▶ PROBLEM
Lift out, unaltered, the lines of the material below between the line holding "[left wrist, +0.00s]" and the line holding "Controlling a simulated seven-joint", counting both.

══ MATERIAL FOR THIS TASK ══

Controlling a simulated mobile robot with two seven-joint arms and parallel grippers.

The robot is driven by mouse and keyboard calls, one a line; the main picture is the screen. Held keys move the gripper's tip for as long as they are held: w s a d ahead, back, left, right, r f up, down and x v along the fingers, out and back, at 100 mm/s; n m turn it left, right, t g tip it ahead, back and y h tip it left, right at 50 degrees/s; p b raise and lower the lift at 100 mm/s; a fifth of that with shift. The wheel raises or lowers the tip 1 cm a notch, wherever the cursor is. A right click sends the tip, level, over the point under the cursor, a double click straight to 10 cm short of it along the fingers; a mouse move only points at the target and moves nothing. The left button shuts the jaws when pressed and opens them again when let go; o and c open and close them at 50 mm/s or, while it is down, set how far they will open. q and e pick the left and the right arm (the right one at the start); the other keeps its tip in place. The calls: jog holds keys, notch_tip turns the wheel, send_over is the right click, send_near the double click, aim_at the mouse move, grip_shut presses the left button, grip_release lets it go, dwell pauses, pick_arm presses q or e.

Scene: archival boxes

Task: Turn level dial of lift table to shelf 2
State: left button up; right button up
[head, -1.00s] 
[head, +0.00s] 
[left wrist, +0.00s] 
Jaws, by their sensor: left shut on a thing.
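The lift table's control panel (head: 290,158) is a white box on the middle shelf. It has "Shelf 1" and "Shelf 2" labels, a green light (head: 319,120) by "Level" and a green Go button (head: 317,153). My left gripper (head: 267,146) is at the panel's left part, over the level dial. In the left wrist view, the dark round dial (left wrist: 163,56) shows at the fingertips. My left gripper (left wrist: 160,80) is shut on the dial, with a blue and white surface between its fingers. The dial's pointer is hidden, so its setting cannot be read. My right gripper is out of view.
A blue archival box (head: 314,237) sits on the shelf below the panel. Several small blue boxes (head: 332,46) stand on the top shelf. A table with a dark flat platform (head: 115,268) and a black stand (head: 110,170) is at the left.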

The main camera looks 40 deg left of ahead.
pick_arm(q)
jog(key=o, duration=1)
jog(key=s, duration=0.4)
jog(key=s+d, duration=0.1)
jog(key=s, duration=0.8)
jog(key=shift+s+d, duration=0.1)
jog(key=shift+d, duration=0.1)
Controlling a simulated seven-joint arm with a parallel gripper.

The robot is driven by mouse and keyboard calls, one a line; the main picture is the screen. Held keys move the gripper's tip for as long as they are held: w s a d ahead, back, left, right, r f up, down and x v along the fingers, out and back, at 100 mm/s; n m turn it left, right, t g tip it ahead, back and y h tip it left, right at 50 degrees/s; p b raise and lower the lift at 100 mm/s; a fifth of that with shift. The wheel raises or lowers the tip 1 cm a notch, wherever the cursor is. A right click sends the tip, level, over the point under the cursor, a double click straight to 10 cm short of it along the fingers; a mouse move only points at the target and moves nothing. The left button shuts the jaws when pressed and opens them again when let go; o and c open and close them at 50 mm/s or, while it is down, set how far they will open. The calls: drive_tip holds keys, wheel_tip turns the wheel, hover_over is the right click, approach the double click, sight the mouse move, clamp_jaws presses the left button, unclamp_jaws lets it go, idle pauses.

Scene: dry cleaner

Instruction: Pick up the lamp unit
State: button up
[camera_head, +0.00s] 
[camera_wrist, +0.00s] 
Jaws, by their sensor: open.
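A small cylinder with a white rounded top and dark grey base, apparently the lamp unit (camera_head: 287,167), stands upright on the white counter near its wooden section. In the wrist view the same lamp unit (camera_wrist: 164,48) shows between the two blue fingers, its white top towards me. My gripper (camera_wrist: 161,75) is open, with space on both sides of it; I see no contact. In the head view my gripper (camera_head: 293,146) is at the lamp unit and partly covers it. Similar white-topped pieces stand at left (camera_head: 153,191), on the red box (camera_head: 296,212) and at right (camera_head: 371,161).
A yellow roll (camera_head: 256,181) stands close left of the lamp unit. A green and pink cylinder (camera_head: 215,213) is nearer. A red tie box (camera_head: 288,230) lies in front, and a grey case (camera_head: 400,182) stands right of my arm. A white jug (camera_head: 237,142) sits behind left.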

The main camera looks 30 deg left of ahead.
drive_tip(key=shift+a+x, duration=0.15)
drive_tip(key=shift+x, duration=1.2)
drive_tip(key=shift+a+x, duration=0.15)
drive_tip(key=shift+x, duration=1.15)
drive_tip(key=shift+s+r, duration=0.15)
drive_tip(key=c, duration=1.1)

═══

▶ COMPLETED EXERCISE
[left wrist, +0.00s] 
Jaws, by their sensor: left shut on a thing.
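The lift table's control panel (head: 290,158) is a white box on the middle shelf. It has "Shelf 1" and "Shelf 2" labels, a green light (head: 319,120) by "Level" and a green Go button (head: 317,153). My left gripper (head: 267,146) is at the panel's left part, over the level dial. In the left wrist view, the dark round dial (left wrist: 163,56) shows at the fingertips. My left gripper (left wrist: 160,80) is shut on the dial, with a blue and white surface between its fingers. The dial's pointer is hidden, so its setting cannot be read. My right gripper is out of view.
A blue archival box (head: 314,237) sits on the shelf below the panel. Several small blue boxes (head: 332,46) stand on the top shelf. A table with a dark flat platform (head: 115,268) and a black stand (head: 110,170) is at the left.

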The main camera looks 40 deg left of ahead.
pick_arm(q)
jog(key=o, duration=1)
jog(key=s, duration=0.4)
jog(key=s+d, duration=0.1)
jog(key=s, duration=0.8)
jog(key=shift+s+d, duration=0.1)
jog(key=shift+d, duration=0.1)
Controlling a simulated seven-joint arm with a parallel gripper.

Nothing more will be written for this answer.